## START
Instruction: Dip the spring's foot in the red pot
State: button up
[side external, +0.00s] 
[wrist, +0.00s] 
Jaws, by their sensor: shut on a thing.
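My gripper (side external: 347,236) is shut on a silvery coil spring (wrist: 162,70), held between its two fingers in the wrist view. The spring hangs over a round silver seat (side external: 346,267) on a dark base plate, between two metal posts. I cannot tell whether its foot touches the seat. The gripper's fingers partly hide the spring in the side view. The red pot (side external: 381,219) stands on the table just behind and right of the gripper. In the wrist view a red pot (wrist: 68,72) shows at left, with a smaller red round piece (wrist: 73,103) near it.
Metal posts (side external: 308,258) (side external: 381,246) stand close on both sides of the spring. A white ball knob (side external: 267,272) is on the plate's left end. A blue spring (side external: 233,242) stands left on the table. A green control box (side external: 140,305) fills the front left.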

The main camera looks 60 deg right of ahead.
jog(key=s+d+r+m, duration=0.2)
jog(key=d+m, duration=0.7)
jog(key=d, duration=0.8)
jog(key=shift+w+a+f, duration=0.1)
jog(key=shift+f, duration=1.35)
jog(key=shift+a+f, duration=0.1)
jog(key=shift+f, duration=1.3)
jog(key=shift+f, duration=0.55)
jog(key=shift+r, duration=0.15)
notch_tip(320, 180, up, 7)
## END
## START
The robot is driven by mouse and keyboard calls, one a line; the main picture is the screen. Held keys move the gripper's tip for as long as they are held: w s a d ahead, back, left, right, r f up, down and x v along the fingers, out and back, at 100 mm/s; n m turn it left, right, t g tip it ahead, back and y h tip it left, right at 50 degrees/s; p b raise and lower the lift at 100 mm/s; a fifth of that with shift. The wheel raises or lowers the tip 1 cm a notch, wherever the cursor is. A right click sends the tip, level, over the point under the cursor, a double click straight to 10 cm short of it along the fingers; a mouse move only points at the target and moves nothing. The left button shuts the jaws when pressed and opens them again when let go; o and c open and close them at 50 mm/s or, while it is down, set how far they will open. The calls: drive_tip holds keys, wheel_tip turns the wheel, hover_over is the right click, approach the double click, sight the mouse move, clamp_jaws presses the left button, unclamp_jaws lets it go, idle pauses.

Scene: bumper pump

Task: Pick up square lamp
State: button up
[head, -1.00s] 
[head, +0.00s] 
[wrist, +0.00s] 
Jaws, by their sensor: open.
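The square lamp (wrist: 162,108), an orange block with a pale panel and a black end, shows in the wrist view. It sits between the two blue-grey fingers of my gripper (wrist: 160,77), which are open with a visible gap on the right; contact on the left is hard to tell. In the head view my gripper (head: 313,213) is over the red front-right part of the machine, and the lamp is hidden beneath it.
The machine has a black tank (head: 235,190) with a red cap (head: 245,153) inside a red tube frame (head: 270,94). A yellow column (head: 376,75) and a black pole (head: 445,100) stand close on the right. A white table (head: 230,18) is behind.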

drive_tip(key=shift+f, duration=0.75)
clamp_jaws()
## END
## START
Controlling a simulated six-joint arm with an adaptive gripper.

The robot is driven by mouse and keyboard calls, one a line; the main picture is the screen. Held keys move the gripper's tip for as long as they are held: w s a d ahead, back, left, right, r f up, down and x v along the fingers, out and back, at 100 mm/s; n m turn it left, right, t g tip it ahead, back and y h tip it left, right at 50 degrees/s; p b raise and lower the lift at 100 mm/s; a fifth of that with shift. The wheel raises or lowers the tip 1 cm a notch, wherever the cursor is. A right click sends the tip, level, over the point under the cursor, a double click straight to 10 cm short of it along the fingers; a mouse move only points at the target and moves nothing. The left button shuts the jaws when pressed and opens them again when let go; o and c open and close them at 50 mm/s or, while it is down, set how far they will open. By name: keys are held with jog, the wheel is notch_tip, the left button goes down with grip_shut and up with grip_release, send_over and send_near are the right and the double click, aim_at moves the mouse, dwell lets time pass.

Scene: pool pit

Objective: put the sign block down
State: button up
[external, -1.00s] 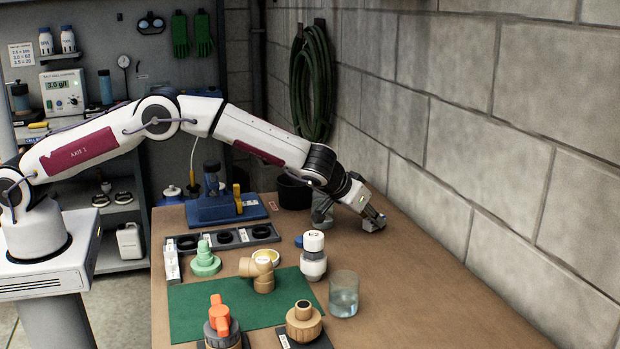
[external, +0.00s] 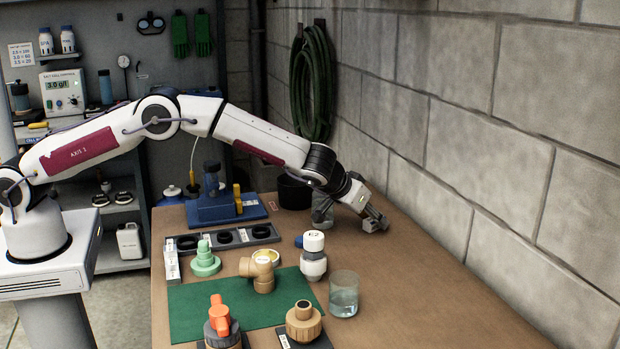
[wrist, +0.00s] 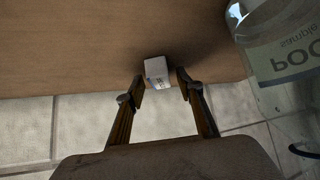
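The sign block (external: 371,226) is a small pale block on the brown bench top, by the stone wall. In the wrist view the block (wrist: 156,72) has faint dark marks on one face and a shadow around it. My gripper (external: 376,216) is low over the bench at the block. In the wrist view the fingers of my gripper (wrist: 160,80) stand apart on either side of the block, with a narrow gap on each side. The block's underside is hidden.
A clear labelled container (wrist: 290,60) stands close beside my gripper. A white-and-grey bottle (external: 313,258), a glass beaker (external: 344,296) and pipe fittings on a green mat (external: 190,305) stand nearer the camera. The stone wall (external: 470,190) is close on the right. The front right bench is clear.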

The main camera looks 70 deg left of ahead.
## END
§ **EXERCISE TASK**
Read the data above. Pull out each line in which the string "fifth" appears.

§ **WORKED SOLUTION**
The robot is driven by mouse and keyboard calls, one a line; the main picture is the screen. Held keys move the gripper's tip for as long as they are held: w s a d ahead, back, left, right, r f up, down and x v along the fingers, out and back, at 100 mm/s; n m turn it left, right, t g tip it ahead, back and y h tip it left, right at 50 degrees/s; p b raise and lower the lift at 100 mm/s; a fifth of that with shift. The wheel raises or lowers the tip 1 cm a notch, wherever the cursor is. A right click sends the tip, level, over the point under the cursor, a double click straight to 10 cm short of it along the fingers; a mouse move only points at the target and moves nothing. The left button shuts the jaws when pressed and opens them again when let go; o and c open and close them at 50 mm/s or, while it is down, set how far they will open. The calls: drive_tip holds keys, wheel_tip turns the wheel, hover_over is the right click, approach the double click, sight the mouse move, clamp_jaws presses the left button, unclamp_jaws lets it go, idle pauses.
The robot is driven by mouse and keyboard calls, one a line; the main picture is the screen. Held keys move the gripper's tip for as long as they are held: w s a d ahead, back, left, right, r f up, down and x v along the fingers, out and back, at 100 mm/s; n m turn it left, right, t g tip it ahead, back and y h tip it left, right at 50 degrees/s; p b raise and lower the lift at 100 mm/s; a fifth of that with shift. The wheel raises or lowers the tip 1 cm a notch, wherever the cursor is. A right click sends the tip, level, over the point under the cursor, a double click straight to 10 cm short of it along the fingers; a mouse move only points at the target and moves nothing. The left button shuts the jaws when pressed and opens them again when let go; o and c open and close them at 50 mm/s or, while it is down, set how far they will open. By name: keys are held with jog, the wheel is notch_tip, the left button goes down with grip_shut and up with grip_release, send_over and send_near are the right and the double click, aim_at moves the mouse, dwell lets time pass.

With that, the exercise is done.